Warrior Culture: A polemic
October, 2006 . New York City
In an aesthetic landscape defined by Gameboy, Onstar, Powerpoint and digital screens luminescing virtual worlds twenty four seven from every square foot of occupiable 3-dimentional space, the art of Warrior Culture renders 3D in 3D - breaking the traditional mold of a painting and transforming it into a sculpture, simultaneously thrusting the yoke of conservative postmodern LCD-dominated aesthetic focus to the side, and reemphasizing the sensuous real. Taking nature and freezing it into a post-apocalyptic mosaic as fragile and real as the bonds that connect us to the tiny planet earth spinning so fast out in the cold cold milken galaxy. Warrior Culture juxtaposes the stark realities of wild condensed territories with the postmodern demand of the faux and high-maintenance.
Refresh your eye, "your wandering upturned eyes having business elsewhere" with the constructed jungles of Warrior Culture. While existence may be wrought by the tiny and large obsessive yet meaningless wars surrounding us, Warrior Culture's subtle and quiet unplugged complexity arms you with the natural designs of meaning. Our real and media constructed consciousnesses are increasingly dominated by military exercises, exercises in futility, yet so commonplace its banal. Piero Manzoni gave us art in a can, and Andy made the soup can art, but can art save us from the commodification of fake wars? While the turbulent organic landscapes of Warrior Culture bespeak Manzoni directly, the repeated tropes and hyperbolic frenzied happenings invoke the complex transnational wizardry of Yayoi Kusama as well.
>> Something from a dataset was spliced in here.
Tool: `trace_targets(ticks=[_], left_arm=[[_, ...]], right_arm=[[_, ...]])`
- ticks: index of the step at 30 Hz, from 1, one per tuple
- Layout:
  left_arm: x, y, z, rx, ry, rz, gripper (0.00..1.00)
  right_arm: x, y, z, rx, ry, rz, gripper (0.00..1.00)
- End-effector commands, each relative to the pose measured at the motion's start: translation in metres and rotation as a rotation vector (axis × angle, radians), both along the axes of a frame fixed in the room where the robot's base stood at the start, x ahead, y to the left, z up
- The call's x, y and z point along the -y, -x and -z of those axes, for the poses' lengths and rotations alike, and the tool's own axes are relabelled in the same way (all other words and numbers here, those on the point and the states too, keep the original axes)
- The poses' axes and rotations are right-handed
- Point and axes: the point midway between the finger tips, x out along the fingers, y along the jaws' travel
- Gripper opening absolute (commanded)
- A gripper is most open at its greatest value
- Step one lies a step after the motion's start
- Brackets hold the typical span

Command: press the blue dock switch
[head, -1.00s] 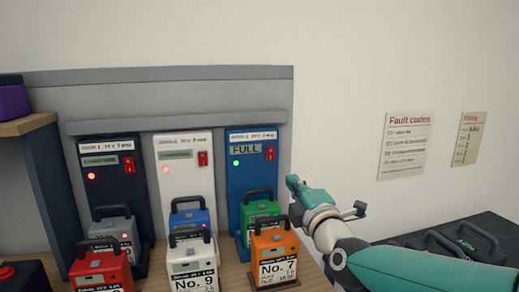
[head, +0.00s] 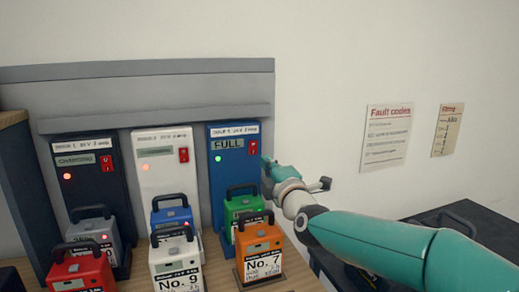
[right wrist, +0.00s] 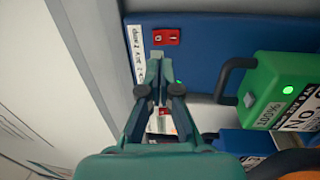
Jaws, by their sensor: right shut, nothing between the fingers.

While others wage their battles for territory & power within the wider public and private environs, Warrior Culture creates an inner experience through an aesthetic advantage providing a nanosecond's alternative. But in that nanosecond, that firing of neurons, a path of change may be laid, and a new way established. Art to galvanize change in the most positive semantic. Freedom and peace through beauty and strength: this is Warrior Culture.
The natural forms starkly jut and abut one another, creating an aggressive yet pristinely cold structure. The heat of the forms is cooled by the monochromacity, yet the aggression is ironic because the pieces are incredibly fragile, the macabe humor for the foolhardiness of the bloodthirsty. The vistas of white are reminiscent of Agnes Martin, yet where she saw chaos and danger in nature, one finds comfort in Warrior Culture. In a few short decades since the time of Martin's heyday, we have become so alienated from the natural, our worlds so urban saturated, suburban transected with the loud noise of globalized pollution and overpopulation that nature must now be placed on a wall to be admired. We realize that nature is not our enemy to be conquered but our only hope for survival. Comfort through nature. Our native American forebears were right when they worshipped her and as our environmental doom inches ever closer, may the tiny threads of change be laid down through thoughts that ruminate on Warrior Culture.